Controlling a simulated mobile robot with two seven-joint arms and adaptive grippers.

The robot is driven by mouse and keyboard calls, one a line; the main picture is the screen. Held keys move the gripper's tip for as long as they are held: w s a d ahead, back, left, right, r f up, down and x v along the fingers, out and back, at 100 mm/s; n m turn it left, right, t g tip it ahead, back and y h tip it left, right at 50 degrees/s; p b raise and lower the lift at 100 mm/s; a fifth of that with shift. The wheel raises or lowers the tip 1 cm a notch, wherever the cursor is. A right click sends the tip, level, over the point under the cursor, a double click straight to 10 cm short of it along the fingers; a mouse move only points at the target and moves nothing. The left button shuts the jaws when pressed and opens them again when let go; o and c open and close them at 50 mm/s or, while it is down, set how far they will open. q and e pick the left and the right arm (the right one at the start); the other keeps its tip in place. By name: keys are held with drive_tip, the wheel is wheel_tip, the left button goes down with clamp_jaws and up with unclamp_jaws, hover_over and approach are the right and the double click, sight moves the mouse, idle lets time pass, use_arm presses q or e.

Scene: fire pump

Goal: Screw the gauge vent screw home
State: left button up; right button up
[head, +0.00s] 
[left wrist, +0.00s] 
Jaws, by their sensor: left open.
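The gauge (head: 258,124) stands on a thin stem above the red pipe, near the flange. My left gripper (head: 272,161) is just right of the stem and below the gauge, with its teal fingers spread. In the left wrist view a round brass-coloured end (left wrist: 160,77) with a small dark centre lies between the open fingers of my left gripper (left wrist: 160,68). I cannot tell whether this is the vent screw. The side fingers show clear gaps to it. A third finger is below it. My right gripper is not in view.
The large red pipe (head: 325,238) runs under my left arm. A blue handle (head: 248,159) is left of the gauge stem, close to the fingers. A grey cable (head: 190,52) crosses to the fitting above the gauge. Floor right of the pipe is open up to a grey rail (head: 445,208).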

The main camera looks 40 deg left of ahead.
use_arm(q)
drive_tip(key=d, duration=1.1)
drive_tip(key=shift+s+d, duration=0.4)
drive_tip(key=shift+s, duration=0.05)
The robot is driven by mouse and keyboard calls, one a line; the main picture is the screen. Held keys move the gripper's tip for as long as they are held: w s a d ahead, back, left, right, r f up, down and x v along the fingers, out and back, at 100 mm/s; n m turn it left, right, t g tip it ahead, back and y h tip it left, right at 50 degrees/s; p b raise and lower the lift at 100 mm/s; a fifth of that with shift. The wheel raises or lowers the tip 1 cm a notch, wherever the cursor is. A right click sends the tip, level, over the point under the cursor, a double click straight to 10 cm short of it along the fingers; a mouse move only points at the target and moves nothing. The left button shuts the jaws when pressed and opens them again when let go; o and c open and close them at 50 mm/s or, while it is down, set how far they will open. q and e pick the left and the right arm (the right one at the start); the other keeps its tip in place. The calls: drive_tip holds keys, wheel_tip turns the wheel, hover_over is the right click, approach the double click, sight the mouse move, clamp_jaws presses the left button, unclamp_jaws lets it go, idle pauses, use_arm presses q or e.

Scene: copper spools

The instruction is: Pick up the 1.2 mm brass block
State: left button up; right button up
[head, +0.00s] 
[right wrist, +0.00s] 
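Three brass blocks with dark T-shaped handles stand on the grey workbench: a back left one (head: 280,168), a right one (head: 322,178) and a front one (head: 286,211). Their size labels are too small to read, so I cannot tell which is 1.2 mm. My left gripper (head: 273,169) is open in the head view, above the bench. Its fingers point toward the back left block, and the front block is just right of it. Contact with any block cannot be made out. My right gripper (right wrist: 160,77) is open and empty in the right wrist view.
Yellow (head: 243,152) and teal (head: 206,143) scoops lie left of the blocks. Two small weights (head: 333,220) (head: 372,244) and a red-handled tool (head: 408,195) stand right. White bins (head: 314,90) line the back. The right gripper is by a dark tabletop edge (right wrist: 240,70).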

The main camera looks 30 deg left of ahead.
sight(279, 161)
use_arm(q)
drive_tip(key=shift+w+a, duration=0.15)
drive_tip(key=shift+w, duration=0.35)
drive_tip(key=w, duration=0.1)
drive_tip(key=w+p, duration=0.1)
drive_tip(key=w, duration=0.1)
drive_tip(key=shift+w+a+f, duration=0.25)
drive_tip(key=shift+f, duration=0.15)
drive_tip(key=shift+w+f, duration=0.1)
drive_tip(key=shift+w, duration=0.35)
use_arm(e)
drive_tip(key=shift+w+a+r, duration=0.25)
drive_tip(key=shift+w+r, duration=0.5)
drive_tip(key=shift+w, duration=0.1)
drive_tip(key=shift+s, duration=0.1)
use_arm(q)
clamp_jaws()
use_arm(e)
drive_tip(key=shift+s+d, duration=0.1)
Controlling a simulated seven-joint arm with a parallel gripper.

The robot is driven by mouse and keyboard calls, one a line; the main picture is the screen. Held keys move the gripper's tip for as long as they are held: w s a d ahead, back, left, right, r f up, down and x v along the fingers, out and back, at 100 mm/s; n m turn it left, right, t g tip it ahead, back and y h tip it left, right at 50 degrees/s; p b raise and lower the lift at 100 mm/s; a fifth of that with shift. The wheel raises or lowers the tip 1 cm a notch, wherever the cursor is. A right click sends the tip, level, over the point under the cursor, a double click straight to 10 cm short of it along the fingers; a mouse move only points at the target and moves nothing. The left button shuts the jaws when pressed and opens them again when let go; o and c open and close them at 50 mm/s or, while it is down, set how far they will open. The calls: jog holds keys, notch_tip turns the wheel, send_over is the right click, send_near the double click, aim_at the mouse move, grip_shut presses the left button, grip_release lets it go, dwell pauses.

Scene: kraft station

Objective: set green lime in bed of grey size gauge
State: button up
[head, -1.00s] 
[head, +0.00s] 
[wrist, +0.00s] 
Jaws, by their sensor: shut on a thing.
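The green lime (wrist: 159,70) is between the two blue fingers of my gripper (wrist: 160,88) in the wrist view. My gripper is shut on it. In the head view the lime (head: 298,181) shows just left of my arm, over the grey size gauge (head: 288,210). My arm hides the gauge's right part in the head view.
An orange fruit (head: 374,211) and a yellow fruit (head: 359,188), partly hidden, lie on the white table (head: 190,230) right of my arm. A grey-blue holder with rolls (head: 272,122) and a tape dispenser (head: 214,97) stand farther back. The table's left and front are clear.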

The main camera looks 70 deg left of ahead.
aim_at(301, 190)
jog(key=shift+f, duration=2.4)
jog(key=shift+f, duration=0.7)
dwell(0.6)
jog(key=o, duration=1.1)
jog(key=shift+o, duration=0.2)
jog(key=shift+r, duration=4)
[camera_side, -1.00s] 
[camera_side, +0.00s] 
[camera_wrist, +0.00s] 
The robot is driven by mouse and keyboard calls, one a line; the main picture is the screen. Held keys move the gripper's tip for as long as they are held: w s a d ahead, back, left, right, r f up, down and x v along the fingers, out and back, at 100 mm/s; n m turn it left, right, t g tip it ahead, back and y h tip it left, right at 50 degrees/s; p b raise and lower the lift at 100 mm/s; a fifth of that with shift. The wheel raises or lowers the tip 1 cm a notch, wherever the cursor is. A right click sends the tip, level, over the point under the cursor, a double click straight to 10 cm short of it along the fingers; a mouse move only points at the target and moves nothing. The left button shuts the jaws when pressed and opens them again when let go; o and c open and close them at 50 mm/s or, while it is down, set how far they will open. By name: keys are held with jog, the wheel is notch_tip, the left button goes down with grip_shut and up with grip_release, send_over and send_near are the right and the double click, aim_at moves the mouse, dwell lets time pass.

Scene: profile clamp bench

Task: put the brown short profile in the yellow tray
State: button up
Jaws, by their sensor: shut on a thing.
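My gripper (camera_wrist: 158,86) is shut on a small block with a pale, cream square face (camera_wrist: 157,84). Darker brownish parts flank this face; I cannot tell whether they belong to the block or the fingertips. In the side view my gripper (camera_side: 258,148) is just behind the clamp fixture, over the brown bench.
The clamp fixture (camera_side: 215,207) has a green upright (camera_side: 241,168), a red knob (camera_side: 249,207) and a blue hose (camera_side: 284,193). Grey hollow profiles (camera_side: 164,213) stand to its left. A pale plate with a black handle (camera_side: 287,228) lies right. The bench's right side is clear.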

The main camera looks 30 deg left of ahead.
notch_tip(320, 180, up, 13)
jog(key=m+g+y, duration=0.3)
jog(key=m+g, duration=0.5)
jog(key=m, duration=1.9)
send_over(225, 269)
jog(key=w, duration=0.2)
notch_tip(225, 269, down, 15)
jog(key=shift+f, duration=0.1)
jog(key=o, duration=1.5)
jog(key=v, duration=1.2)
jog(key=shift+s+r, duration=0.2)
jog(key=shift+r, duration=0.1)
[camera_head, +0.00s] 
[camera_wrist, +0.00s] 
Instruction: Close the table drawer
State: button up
= = = = =
> [Task details]
Gather each line holding the string "Controlling".

> [Reply to the task]
Controlling a simulated mobile robot with two seven-joint arms and adaptive grippers.
Controlling a simulated seven-joint arm with a parallel gripper.

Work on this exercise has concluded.